“Can We End the American Empire Before It Ends Us?”
Author and Professor Chalmers Johnson's lecture kicked off the Spring semester for the Dining with Democracy speaker series. Johnson has written numerous books including, most recently, three examinations of the consequences of American Empire: Blowback, The Sorrows of Empire and Nemesis: The Last Days of the American Republic.
M-1: “Hip Hop and the
History of the Black Panther Party”
M-1, aka Mutulu Olugabala of the rap duo “dead prez,” organized and became the local president of the Brooklyn Chapter of the National Peoples Democratic Uhuru Movement and the Malcolm X Grassroots Movement.

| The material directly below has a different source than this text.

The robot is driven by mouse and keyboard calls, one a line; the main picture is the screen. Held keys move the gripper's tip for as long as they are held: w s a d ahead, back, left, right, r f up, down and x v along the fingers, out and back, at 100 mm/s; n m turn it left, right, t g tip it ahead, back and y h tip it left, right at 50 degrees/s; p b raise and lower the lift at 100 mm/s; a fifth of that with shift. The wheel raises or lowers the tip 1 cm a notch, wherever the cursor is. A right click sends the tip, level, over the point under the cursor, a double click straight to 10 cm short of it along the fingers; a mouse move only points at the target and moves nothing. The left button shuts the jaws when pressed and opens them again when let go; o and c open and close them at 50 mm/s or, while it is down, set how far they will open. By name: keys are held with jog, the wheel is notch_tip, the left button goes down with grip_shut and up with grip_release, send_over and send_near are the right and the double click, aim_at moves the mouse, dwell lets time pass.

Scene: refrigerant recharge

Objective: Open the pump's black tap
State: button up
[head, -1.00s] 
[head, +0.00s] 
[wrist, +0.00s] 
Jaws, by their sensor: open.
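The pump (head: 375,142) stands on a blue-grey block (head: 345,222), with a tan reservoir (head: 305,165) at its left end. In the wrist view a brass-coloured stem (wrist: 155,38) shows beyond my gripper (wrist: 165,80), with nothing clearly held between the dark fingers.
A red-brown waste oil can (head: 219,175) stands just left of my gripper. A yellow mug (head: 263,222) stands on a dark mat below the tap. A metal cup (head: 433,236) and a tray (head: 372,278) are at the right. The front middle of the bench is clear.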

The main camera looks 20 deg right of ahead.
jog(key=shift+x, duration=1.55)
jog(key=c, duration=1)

Peter Hart: “Unscrewing the
Spin: Fairness and
Accuracy in Our Media”
Hart is the activism director at FAIR (Fairness and Accuracy In Reporting) and the author of The Oh Really? Factor.
John Hueston: “Ken Lay Is Still Alive:
Why Enron Still Matters”
Hueston was the lead prosecutor with the Enron Task Force and has been recognized by Fortune and American Lawyer magazines.
For more info on DWD, visit www.pitzer.edu/dwd
Aisha S. Ahmad:
“Women in Afghanistan”
Aisha S. Ahmad, a PhD candidate from McGill University, discussed her fieldwork in Afghanistan and led a discussion about ongoing women's sexual security issues including rape, forced marriage and bride-napping in the post-Taliban period. The event was sponsored by Itihad: Middle Eastern Student Union and the Pitzer Feminist Coalition.
“Wanda’s Wisdom, Wanda’s Words”
The Pitzer community joined together for dinner and a poetry reading with Wanda Coleman. Known as the unofficial poet laureate of Los Angeles and “the L.A. Blueswoman,” Coleman is the author of nineteen books and the recipient of numerous honors. The event was funded by the Agnes Moreland Jackson Fund for Diversity, which pays tribute to the extraordinary contributions Jackson has made to the cause of diversity.
Founder of Food Not Lawns, nationally renowned garden instructor and community activist Heather Flores conducted a series of hands-on workshops in Pitzer’s organic garden as part of the Reality of Food speaker series sponsored by the Campus Life Committee, the Pitzer Garden Club and the Ecology Center. She also shared expertise in ecological gardening, permaculture design and community organizing.
Wrong Is Not My Name
The Wrong Is Not My Name speaker series featured cultural critics, authors and artists who produce and theorize representations of race and sexuality in the black diaspora. During the Spring semester the series, sponsored by the Campus Life Committee, presented three guest speakers, a film screening series and a student research conference. The artists and intellectuals featured in this speaker series addressed both historical and contemporary dialogues within Black Feminist and Queer Studies as well as engaged other myriad liberatory social-political analyses and art practices.